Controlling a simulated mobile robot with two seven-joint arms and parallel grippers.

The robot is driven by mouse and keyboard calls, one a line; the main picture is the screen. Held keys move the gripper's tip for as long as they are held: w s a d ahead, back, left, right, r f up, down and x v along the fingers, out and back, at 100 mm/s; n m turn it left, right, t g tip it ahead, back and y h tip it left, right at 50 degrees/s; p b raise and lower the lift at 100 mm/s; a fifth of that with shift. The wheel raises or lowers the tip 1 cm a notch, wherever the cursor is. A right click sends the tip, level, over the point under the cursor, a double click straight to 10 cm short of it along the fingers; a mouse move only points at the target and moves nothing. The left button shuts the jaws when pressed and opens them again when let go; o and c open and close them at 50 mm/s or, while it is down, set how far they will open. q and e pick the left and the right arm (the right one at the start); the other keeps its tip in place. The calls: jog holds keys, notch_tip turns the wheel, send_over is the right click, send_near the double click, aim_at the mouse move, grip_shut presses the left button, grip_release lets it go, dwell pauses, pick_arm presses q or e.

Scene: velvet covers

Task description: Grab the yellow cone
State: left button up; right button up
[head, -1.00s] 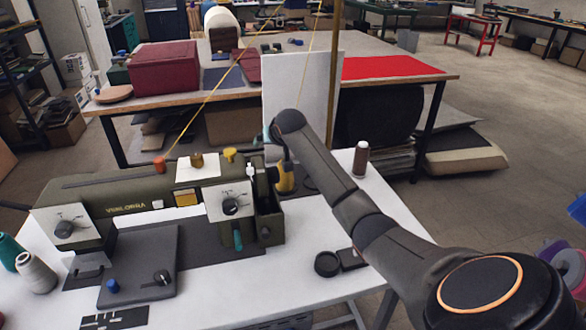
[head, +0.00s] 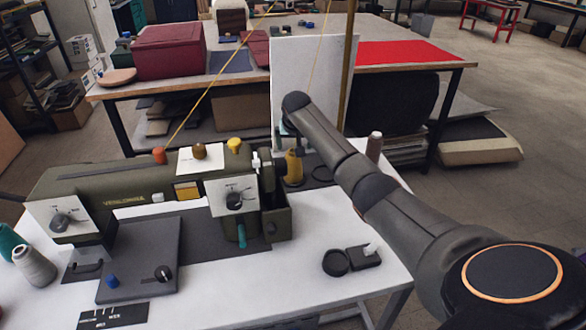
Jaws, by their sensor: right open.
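The yellow cone (head: 293,169) stands on the white table behind the right end of the green machine, near a tall white panel. My right arm reaches across from the lower right. Its gripper (head: 291,143) points down at the cone's top, with the fingers open. The fingers are small and partly lost against the dark wrist, so I cannot tell whether they touch the cone. My left gripper is not in view.
The green sewing machine (head: 135,196) fills the table's left side, with its open bin beside the cone. A brown spool (head: 374,146) stands right of my forearm. The white panel (head: 300,75) stands behind.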

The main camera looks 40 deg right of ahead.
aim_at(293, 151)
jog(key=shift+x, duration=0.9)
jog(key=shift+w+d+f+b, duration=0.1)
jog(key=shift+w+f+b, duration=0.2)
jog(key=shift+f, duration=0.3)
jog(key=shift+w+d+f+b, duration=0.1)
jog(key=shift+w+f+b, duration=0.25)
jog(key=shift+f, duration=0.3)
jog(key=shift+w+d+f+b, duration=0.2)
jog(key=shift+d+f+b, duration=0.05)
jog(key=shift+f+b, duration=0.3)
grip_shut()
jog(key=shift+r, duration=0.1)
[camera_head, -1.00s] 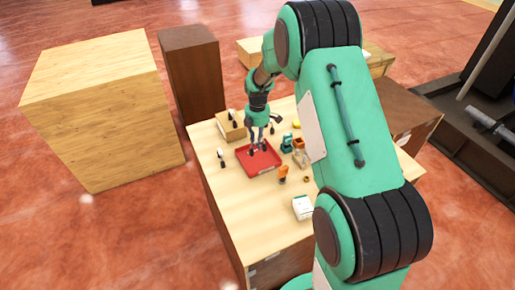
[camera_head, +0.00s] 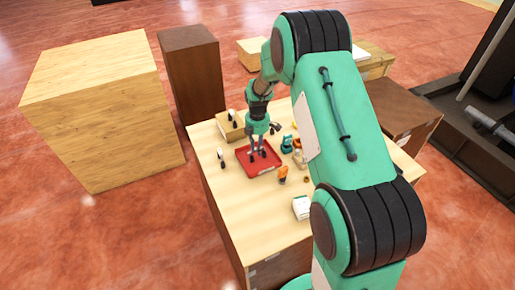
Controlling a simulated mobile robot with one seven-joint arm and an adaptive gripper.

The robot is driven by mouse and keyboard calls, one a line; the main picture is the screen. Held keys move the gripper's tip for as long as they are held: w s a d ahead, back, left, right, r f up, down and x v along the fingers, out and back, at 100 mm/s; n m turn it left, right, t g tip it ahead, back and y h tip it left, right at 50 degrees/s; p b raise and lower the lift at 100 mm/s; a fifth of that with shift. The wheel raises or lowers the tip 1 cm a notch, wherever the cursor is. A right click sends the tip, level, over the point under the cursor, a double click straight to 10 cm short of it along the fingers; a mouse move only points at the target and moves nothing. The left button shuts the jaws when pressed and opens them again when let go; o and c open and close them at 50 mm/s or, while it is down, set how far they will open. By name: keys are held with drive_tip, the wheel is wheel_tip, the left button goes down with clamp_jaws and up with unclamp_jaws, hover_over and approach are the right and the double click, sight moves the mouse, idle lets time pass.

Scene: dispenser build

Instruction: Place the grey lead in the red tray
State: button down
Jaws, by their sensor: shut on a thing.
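The red tray (camera_head: 262,171) lies flat on the light wooden table. My gripper (camera_head: 257,154) points down over the tray, with its fingertips low above the tray floor or inside its rim. It is shut on a small thing, most likely the grey lead, which is too small and too covered by the fingers to make out. I cannot tell if the held thing touches the tray.
On the table (camera_head: 235,211), an open wooden box (camera_head: 232,130) stands behind the tray and a small black-and-white item (camera_head: 221,158) to its left. A teal item (camera_head: 287,145), an orange item (camera_head: 283,175) and a white box (camera_head: 301,207) are to the right. The front left is clear.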

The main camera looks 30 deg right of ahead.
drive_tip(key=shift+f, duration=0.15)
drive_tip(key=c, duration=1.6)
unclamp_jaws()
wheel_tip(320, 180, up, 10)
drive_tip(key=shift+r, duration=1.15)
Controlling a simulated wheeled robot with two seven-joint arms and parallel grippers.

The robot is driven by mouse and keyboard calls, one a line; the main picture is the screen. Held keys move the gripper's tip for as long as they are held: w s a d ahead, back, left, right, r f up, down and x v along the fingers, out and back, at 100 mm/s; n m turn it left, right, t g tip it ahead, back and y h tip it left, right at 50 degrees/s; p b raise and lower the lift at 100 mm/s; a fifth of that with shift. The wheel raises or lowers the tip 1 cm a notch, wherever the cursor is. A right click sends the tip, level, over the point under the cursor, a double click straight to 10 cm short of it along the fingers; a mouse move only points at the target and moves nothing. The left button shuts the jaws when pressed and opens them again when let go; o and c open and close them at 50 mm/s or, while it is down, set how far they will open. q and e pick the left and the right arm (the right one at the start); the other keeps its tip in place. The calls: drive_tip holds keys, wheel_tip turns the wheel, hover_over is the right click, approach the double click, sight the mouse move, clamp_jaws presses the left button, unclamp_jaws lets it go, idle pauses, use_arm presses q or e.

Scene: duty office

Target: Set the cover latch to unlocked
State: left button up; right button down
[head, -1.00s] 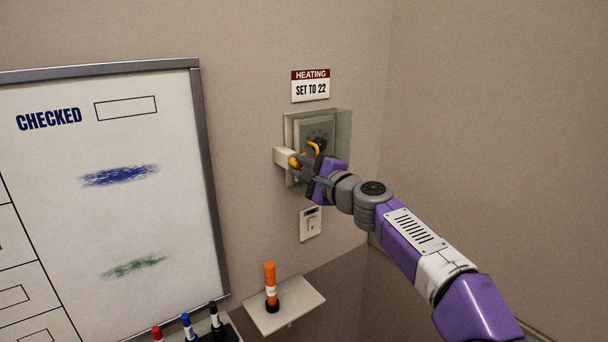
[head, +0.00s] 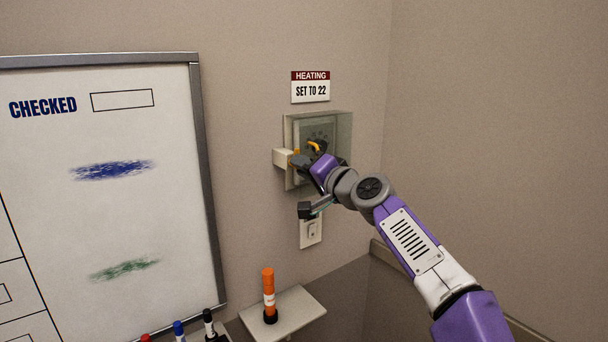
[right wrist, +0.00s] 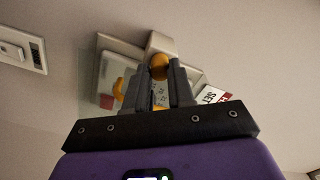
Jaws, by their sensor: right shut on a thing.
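A clear cover (head: 341,133) stands on the wall over the heating control, below a sign. A cream latch block (head: 283,158) sticks out at the cover's left side. My right gripper (head: 296,160) reaches this block from the right. In the right wrist view its two fingers are shut around a small orange knob (right wrist: 159,65) in front of the block. A curved orange handle (head: 315,146) shows on the cover; it also shows in the right wrist view (right wrist: 118,88). The fingers partly hide the latch, so I cannot tell its setting. My left gripper is not in view.
The sign reads "HEATING SET TO 22" (head: 310,87). A light switch (head: 312,231) is below the cover. A whiteboard (head: 120,215) is at the left, with several markers below. A wall corner lies close at right.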

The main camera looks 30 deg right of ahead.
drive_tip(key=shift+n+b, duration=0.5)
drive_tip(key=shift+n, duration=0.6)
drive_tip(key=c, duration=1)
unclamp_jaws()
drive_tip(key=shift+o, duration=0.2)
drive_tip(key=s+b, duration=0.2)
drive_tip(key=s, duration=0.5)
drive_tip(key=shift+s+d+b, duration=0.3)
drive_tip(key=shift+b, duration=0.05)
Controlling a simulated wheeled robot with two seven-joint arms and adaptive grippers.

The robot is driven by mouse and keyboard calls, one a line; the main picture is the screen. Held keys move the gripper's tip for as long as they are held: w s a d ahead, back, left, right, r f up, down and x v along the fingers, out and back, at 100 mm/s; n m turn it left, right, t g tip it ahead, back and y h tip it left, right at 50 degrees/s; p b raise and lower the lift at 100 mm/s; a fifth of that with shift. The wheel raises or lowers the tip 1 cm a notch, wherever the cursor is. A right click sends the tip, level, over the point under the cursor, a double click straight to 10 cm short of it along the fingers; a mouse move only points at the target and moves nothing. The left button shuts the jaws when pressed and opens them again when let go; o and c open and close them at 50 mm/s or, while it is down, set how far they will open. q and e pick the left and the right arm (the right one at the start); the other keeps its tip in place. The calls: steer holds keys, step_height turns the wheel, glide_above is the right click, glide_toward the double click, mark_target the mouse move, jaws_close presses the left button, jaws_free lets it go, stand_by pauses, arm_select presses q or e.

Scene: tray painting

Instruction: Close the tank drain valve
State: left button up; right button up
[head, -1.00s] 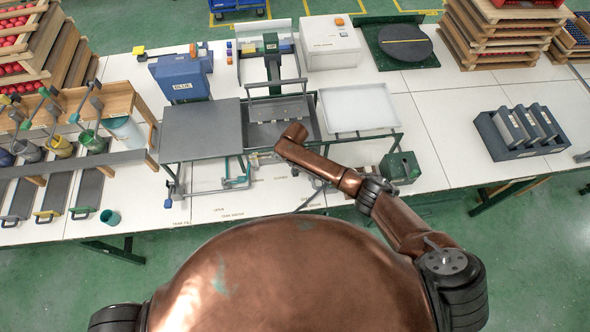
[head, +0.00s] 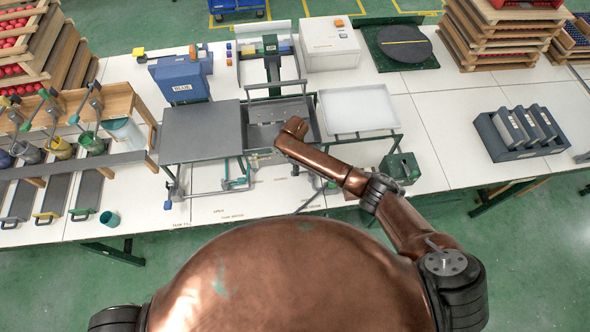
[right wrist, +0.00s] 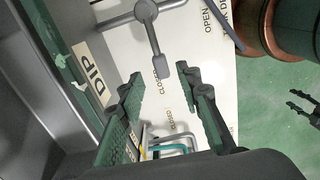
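The drain valve's grey lever handle (right wrist: 155,40) shows in the right wrist view, with a round hub at the top and its end at the word CLOSED on the white table. My right gripper (right wrist: 156,84) is open and empty, its two green-padded fingers apart on either side of the lever's end, which shows beyond them; I cannot tell the depth gap. The tank (head: 262,134) is a grey basin behind my right arm in the head view; its DIP label shows at the wrist. My left gripper (right wrist: 291,101) appears as two dark spread prongs at the wrist view's right edge.
A second CLOSED label and pale pipework (right wrist: 175,146) lie below the lever. OPEN and DRAIN lettering is to its right. In the head view a grey plate (head: 200,130) and a white tray (head: 358,108) flank the tank. A green box (head: 400,168) stands right of my arm.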

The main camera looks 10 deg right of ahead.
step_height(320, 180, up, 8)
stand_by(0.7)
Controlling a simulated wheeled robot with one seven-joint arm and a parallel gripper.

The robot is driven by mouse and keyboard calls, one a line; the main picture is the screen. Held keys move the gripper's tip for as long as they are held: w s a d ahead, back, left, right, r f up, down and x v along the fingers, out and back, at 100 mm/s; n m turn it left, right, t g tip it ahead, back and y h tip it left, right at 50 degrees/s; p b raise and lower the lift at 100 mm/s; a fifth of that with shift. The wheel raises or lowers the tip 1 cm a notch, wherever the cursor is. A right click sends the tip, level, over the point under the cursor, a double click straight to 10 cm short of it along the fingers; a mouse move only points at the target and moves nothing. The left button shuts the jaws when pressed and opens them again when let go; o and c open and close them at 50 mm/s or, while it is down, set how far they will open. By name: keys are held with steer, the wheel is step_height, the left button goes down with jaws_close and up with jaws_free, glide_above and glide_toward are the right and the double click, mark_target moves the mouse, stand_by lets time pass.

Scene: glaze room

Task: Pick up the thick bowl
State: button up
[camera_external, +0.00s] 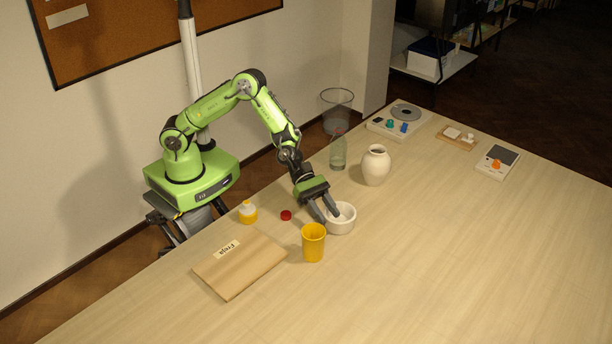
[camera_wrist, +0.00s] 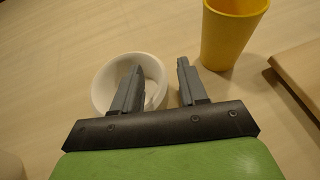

-.-.-

> [Work to do]: Count the lines of the data that include the string "Task", and give only that number.

> [Result for this exercise]: 2